:: Collected material ::
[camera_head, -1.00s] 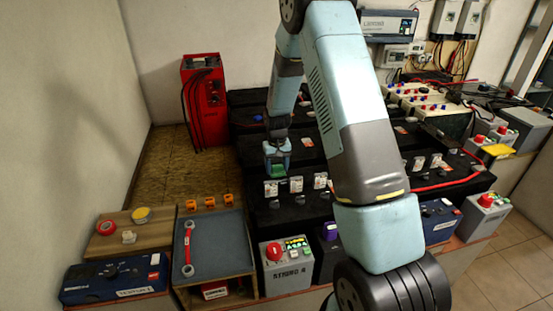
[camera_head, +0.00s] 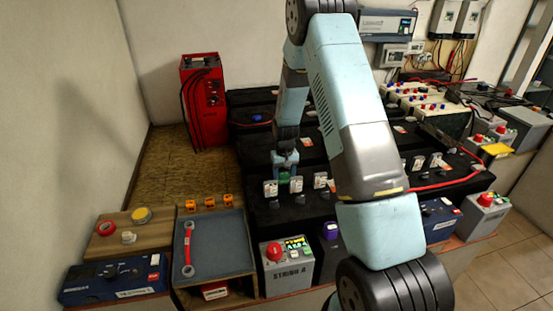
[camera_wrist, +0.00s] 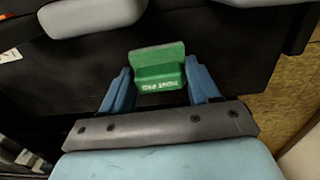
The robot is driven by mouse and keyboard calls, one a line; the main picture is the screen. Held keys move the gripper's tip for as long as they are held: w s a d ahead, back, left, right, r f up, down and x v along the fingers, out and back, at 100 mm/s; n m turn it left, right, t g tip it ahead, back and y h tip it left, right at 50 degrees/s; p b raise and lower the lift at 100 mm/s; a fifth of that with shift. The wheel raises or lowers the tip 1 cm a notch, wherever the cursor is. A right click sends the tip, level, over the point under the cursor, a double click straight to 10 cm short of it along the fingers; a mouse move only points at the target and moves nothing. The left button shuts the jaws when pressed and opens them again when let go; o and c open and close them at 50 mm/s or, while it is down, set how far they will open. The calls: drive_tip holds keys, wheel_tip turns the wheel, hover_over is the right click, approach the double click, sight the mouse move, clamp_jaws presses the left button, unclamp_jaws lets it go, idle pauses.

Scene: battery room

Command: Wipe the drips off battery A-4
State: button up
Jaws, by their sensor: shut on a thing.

:: The problem ::
Without the pictures, please reproduce each line of the listing above exactly, from the first one through the line bearing "[camera_wrist, +0.00s]".

:: Answer to this exercise ::
[camera_head, -1.00s] 
[camera_head, +0.00s] 
[camera_wrist, +0.00s] 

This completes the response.